* _Record extracts_
* START *

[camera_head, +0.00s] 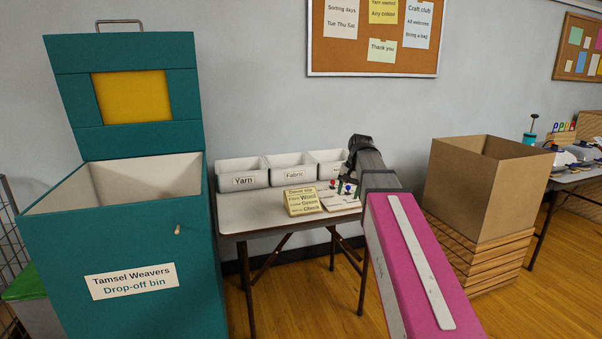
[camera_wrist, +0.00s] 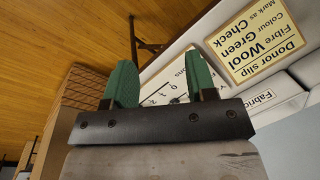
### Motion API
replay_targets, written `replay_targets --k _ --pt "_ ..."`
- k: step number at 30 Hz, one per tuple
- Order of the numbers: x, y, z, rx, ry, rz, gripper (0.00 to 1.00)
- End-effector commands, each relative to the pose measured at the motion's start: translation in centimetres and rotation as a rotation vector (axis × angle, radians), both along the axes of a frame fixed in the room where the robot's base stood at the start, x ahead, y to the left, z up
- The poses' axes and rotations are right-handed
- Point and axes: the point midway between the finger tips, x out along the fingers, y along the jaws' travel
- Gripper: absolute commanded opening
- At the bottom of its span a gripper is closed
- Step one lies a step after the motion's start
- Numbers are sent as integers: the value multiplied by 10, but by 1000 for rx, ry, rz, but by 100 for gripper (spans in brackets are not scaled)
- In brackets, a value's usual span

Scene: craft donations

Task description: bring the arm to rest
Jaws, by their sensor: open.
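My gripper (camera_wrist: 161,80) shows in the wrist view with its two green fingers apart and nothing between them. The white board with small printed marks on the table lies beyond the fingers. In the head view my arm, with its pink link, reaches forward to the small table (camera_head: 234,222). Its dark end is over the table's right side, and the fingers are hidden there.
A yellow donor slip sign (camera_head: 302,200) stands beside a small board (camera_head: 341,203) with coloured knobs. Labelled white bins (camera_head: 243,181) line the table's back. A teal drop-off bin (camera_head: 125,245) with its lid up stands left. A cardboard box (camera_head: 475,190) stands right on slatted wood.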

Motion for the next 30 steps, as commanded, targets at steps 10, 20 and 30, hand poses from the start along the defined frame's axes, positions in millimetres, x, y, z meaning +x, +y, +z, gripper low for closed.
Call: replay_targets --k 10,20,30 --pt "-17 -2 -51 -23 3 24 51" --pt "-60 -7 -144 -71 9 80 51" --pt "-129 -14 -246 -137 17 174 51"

* END *
* START *

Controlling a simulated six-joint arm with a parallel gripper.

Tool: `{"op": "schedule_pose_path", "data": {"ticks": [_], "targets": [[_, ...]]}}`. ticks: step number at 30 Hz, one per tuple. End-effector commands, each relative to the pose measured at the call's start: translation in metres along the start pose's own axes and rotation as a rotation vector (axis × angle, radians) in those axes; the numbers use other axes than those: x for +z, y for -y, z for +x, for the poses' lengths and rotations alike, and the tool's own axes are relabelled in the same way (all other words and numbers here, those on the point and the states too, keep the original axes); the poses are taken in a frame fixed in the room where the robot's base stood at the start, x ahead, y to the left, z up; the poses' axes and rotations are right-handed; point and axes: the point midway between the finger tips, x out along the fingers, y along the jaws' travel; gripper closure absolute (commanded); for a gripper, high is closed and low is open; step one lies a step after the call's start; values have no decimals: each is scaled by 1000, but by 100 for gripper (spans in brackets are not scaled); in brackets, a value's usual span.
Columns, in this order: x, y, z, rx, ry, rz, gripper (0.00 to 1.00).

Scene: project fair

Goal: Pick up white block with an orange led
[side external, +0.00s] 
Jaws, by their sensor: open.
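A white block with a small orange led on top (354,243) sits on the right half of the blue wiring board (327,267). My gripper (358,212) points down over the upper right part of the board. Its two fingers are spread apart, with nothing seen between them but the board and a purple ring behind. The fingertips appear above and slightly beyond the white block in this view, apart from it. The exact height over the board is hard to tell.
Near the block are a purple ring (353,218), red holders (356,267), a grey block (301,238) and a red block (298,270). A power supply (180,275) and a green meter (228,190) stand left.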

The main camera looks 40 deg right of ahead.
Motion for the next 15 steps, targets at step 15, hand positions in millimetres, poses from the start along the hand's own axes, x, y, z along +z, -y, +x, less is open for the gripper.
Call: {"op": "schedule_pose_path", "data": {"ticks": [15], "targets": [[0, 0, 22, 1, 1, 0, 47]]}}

* END *
* START *

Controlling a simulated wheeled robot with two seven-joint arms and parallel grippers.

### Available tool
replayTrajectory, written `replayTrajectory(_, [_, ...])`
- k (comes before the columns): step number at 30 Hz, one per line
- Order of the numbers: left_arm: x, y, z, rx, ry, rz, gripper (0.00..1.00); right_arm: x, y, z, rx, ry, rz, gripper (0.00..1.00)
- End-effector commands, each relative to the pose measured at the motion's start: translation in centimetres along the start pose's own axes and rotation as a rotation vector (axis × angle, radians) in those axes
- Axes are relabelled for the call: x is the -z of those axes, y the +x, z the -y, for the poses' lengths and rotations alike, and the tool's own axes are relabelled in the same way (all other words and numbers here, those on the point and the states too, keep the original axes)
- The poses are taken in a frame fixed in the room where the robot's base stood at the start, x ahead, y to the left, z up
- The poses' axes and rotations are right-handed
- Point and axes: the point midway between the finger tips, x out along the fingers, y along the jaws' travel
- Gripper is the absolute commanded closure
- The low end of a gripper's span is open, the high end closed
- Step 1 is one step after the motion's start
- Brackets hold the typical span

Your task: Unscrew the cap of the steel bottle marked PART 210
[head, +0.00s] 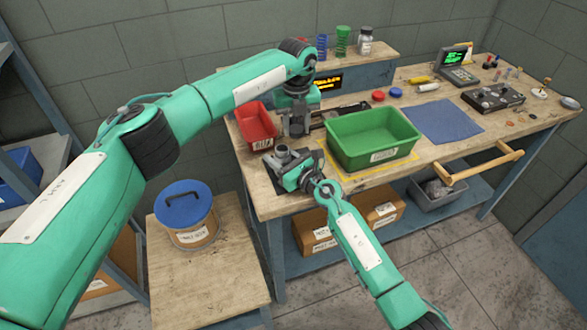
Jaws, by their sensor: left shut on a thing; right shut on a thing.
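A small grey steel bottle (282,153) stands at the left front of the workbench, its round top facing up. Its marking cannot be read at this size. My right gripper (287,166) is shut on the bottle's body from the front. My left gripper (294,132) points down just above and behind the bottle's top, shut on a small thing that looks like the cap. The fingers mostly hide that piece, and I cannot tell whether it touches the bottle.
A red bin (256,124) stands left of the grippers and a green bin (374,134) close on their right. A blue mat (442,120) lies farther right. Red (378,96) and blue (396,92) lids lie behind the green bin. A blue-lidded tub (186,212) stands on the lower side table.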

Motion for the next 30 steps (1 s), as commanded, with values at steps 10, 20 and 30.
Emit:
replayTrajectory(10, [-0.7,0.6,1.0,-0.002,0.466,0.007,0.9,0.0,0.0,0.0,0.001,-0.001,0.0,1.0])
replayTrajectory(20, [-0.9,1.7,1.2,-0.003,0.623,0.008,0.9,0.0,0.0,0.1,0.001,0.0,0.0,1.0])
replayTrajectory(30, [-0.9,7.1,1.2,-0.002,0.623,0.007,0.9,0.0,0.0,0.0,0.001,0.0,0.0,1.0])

* END *

* _Instruction_
Identify each line holding the string "next", and copy it out.

* _Result of the exercise_
Motion for the next 30 steps, as commanded, targets at steps 10, 20 and 30, hand poses from the start along the defined frame's axes, positions in millimetres, x, y, z meaning +x, +y, +z, gripper low for closed.
Motion for the next 15 steps, targets at step 15, hand positions in millimetres, poses from the start along the hand's own axes, x, y, z along +z, -y, +x, less is open for the gripper.
Motion for the next 30 steps (1 s), as commanded, with values at steps 10, 20 and 30.

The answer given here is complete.